The lines below are to be quoted exactly, from the first through the one that contains "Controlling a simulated".

* begin DATA LINES *

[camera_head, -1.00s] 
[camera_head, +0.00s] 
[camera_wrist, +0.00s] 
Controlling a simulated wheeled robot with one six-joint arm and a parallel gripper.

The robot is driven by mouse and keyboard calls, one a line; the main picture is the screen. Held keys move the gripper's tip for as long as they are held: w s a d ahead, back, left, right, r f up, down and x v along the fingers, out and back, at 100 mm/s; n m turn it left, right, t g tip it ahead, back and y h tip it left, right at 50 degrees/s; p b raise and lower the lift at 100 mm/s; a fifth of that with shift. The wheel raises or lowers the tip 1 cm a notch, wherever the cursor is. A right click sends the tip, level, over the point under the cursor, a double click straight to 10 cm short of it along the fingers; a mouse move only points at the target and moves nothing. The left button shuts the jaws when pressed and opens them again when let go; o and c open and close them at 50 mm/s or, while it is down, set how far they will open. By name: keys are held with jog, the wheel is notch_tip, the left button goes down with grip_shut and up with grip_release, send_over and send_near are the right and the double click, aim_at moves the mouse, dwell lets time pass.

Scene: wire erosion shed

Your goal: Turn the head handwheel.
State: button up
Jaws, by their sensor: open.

* end DATA LINES *

## FINAL RESULT
[camera_head, -1.00s] 
[camera_head, +0.00s] 
[camera_wrist, +0.00s] 
Controlling a simulated wheeled robot with one six-joint arm and a parallel gripper.

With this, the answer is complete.